Now I work in a studio with a bunch of other freelancers. Looking for a co-work space was the advice of a friend o f mine, to whom I had mentioned my feelings of isolation, my longing for a job that would imply an office, colleagues, superiors, meetings, production goals. At first, I thought it was a luxury I could not afford; with my meager screenwriting credits, I also felt I didn’t deserve it. But I am getting better and better at fighting these impulses of worthlessness; having had the chance of coming across a nice, inexpensive working place, I decided to go ahead.
I have been working here for a month now, and it feels GREAT. After taking my child to school, I come here. Not slipping back into my slippers has more than a symbolic power on the course of my day. The choice of shoes, and wardrobe, actually matters now, because I am going to be seen by my cool, peppy co-workers (who, being Dutch, are also formidably handsome and tall). I enjoy using the communal toilets; not having to contemplate my toothpaste and the crumpled shower carpet, is awesome.

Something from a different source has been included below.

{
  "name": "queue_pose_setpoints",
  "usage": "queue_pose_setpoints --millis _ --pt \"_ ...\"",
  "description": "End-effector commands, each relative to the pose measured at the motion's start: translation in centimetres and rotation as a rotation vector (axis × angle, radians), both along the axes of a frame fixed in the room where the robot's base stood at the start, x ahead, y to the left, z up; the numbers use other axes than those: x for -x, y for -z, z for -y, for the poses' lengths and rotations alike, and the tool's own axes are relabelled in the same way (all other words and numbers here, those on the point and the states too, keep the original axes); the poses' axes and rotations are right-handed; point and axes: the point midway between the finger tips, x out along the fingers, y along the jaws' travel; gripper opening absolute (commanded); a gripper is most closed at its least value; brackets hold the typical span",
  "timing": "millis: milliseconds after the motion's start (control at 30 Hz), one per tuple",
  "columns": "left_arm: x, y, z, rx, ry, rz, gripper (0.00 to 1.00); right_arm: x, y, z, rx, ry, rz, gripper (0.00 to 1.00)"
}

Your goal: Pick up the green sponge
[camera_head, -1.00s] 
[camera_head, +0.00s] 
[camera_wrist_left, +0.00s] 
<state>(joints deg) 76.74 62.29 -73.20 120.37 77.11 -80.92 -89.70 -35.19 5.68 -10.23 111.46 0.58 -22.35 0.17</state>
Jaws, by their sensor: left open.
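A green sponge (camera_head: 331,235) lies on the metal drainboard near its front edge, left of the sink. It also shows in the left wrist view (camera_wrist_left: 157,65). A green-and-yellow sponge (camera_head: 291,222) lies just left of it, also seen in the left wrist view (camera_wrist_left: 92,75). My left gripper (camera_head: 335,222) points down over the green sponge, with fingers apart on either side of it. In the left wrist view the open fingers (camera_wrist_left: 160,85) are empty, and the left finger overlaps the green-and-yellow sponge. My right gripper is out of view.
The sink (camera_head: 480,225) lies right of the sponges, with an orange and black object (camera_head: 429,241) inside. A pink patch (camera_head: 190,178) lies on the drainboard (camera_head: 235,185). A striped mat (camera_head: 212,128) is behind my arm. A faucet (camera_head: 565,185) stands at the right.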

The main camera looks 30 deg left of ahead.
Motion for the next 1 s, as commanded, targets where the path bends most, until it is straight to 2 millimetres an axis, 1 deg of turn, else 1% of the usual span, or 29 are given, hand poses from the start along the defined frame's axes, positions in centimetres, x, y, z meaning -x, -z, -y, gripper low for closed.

People come and go at different times of the day. They are filmmakers, journalists, designers, actors. Sometimes they talk, or make a phone call, but most of the time all you hear is the sound of computer keys being pressed. Sometimes someone makes coffee and offers to prepare one for you too; and at lunch time, everyone sits at the communal table and takes a real break. While smearing something on your slice of bread (the Dutch way), you hear about the festival last weekend, the new dating app, someone’s current project. I treasure these moments, although I can follow only about 30% of the conversation. I don’t enjoy the intimacy, I don’t chat away, but I have a fresh delivery of input, and as I try to keep up using my scanty knowledge of Dutch, I experience frustration but, mainly, challenge.
There’s also a sense of belonging; I am hardly acquainted with the people, but the act of repeatedly sitting there, and sharing the same space and routines with those others, is enough. There’s a sense of possibility: maybe collaborations can arise. And there’s a grain of competition that can only be good for me: all those posters and awards and entrepreneurial attitude shove me forward.
Writing in a shared office may not work for everyone, but it certainly seems to be working for me. Being a scriptwriter is of course about the writing itself, but it is also about being a professional, engaged in a community, taking input and giving output, projecting oneself in time and space through work. My office (called De Manege, hence the horses) somehow makes this more tangible.